■ MATERIAL ■
_ _ _ _
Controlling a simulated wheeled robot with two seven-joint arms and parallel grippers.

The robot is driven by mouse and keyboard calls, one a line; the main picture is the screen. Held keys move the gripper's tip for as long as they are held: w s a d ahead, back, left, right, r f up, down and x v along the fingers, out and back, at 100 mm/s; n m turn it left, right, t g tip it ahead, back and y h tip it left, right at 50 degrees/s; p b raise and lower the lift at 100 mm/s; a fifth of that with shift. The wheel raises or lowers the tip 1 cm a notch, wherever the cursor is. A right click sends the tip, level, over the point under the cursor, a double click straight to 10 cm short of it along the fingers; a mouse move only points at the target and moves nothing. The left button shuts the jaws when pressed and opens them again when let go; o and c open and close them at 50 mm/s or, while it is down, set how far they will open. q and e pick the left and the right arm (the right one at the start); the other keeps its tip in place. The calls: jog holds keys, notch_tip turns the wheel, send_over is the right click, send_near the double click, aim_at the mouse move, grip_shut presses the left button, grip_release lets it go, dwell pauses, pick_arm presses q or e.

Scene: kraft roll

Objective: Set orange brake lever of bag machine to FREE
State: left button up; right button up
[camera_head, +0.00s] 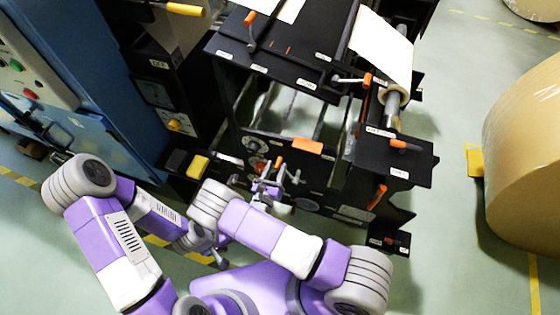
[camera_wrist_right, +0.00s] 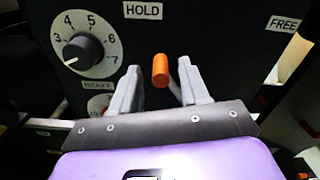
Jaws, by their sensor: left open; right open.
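The orange brake lever's handle (camera_wrist_right: 160,72) shows end-on in the right wrist view, just below the HOLD label (camera_wrist_right: 143,10). The FREE label (camera_wrist_right: 284,23) is further right. My right gripper (camera_wrist_right: 159,66) is open, with one finger on each side of the handle and gaps between. In the head view my right gripper (camera_head: 272,182) is at the front panel of the black bag machine (camera_head: 320,180), by an orange handle (camera_head: 279,162). My left gripper (camera_head: 220,260) is open and empty, low in front of the machine.
A black numbered dial (camera_wrist_right: 83,52) is left of the lever, above a label reading BRAKE. Other orange handles stick out on the machine's right (camera_head: 378,196). A blue cabinet (camera_head: 100,120) stands left and a large kraft roll (camera_head: 530,150) right. Green floor is free between machine and roll.

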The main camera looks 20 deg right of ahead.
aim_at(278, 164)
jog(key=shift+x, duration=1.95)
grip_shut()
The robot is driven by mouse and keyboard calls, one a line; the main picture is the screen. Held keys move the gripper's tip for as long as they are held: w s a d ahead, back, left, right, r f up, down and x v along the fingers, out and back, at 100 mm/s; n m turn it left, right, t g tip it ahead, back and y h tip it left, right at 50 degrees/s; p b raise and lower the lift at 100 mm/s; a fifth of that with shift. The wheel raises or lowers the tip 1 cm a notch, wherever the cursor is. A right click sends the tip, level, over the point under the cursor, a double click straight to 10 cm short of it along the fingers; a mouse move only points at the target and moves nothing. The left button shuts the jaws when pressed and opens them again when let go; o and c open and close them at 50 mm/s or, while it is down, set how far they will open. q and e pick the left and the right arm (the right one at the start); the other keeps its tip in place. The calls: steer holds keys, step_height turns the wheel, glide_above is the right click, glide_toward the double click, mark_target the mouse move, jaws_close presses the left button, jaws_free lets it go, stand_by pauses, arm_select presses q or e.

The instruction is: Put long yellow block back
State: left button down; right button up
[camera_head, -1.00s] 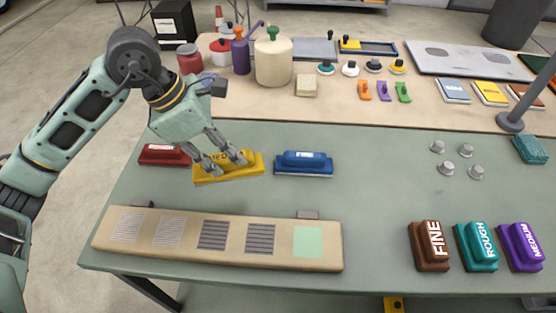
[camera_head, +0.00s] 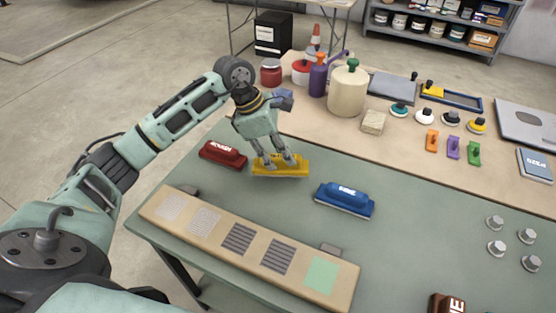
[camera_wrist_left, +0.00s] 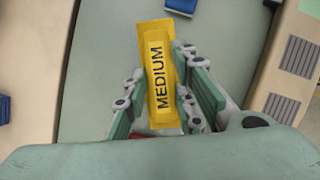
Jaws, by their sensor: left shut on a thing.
_ _ _ _
■ EXERCISE DIRECTIONS ■
Excluding the pictures, restate the records above word for word.

■ TASK ANSWER ■
Controlling a simulated wheeled robot with two seven-joint arms and parallel grippers.

The robot is driven by mouse and keyboard calls, one a line; the main picture is the screen. Held keys move the gripper's tip for as long as they are held: w s a d ahead, back, left, right, r f up, down and x v along the fingers, out and back, at 100 mm/s; n m turn it left, right, t g tip it ahead, back and y h tip it left, right at 50 degrees/s; p b raise and lower the lift at 100 mm/s; a fifth of that with shift. The wheel raises or lowers the tip 1 cm a notch, wherever the cursor is. A right click sends the tip, level, over the point under the cursor, a double click straight to 10 cm short of it along the fingers; a mouse move only points at the target and moves nothing. The left button shuts the jaws when pressed and opens them again when let go; o and c open and close them at 50 mm/s or, while it is down, set how far they will open. q and e pick the left and the right arm (the right one at the start); the other keeps its tip in place. The calls: jog holds keys, notch_tip turns the wheel, send_over is the right click, send_near the double click, aim_at the mouse move, grip_shut presses the left button, grip_release lets it go, dwell pauses, pick_arm presses q or e.

Scene: kraft roll

Objective: Set orange brake lever of bag machine to FREE
State: left button up; right button up
[camera_head, +0.00s] 
[camera_wrist_right, +0.00s] 
Jaws, by their sensor: left open; right open.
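The orange brake lever's handle (camera_wrist_right: 160,72) shows end-on in the right wrist view, just below the HOLD label (camera_wrist_right: 143,10). The FREE label (camera_wrist_right: 284,23) is further right. My right gripper (camera_wrist_right: 159,66) is open, with one finger on each side of the handle and gaps between. In the head view my right gripper (camera_head: 272,182) is at the front panel of the black bag machine (camera_head: 320,180), by an orange handle (camera_head: 279,162). My left gripper (camera_head: 220,260) is open and empty, low in front of the machine.
A black numbered dial (camera_wrist_right: 83,52) is left of the lever, above a label reading BRAKE. Other orange handles stick out on the machine's right (camera_head: 378,196). A blue cabinet (camera_head: 100,120) stands left and a large kraft roll (camera_head: 530,150) right. Green floor is free between machine and roll.

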The main camera looks 20 deg right of ahead.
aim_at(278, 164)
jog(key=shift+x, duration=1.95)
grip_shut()
The robot is driven by mouse and keyboard calls, one a line; the main picture is the screen. Held keys move the gripper's tip for as long as they are held: w s a d ahead, back, left, right, r f up, down and x v along the fingers, out and back, at 100 mm/s; n m turn it left, right, t g tip it ahead, back and y h tip it left, right at 50 degrees/s; p b raise and lower the lift at 100 mm/s; a fifth of that with shift. The wheel raises or lowers the tip 1 cm a notch, wherever the cursor is. A right click sends the tip, level, over the point under the cursor, a double click straight to 10 cm short of it along the fingers; a mouse move only points at the target and moves nothing. The left button shuts the jaws when pressed and opens them again when let go; o and c open and close them at 50 mm/s or, while it is down, set how far they will open. q and e pick the left and the right arm (the right one at the start); the other keeps its tip in place. The calls: steer holds keys, step_height turns the wheel, glide_above is the right click, glide_toward the double click, mark_target the mouse move, jaws_close presses the left button, jaws_free lets it go, stand_by pauses, arm_select presses q or e.

The instruction is: Put long yellow block back
State: left button down; right button up
[camera_head, -1.00s] 
[camera_head, +0.00s] 
[camera_wrist_left, +0.00s] 
Jaws, by their sensor: left shut on a thing.

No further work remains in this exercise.